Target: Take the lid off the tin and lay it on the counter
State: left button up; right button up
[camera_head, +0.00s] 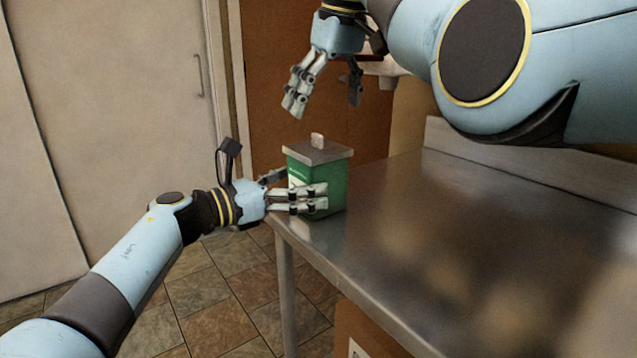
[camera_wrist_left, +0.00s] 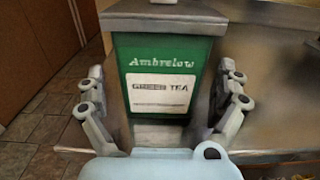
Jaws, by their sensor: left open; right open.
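A green tin (camera_head: 334,188) stands upright at the left end of the metal counter (camera_head: 430,225). Its grey square lid (camera_head: 320,153) is on top, with a small light knob (camera_head: 317,140). In the left wrist view the tin (camera_wrist_left: 193,53) shows a "GREEN TEA" label, and the lid's edge (camera_wrist_left: 160,20) is at the top. My left gripper (camera_head: 300,192) is open, with its fingers on either side of the tin; the left wrist view (camera_wrist_left: 160,105) shows them apart from its sides. My right gripper (camera_head: 325,100) is open and empty above the lid, fingers pointing down.
The counter is bare to the right of the tin, with a raised back edge (camera_head: 520,172). A brown door (camera_head: 280,100) is behind the tin, and a pale door (camera_head: 120,110) is at the left. A brown box (camera_head: 360,335) is below the counter.

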***

- _TO BE DONE_
Starting at the line that holds "[camera_wrist_left, +0.00s]", repeat every line through the end of the listing exactly as written, skipping any picture.

- _COMPLETE OUTPUT_
[camera_wrist_left, +0.00s] 
Jaws, by their sensor: left open; right open.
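A green tin (camera_head: 334,188) stands upright at the left end of the metal counter (camera_head: 430,225). Its grey square lid (camera_head: 320,153) is on top, with a small light knob (camera_head: 317,140). In the left wrist view the tin (camera_wrist_left: 193,53) shows a "GREEN TEA" label, and the lid's edge (camera_wrist_left: 160,20) is at the top. My left gripper (camera_head: 300,192) is open, with its fingers on either side of the tin; the left wrist view (camera_wrist_left: 160,105) shows them apart from its sides. My right gripper (camera_head: 325,100) is open and empty above the lid, fingers pointing down.
The counter is bare to the right of the tin, with a raised back edge (camera_head: 520,172). A brown door (camera_head: 280,100) is behind the tin, and a pale door (camera_head: 120,110) is at the left. A brown box (camera_head: 360,335) is below the counter.

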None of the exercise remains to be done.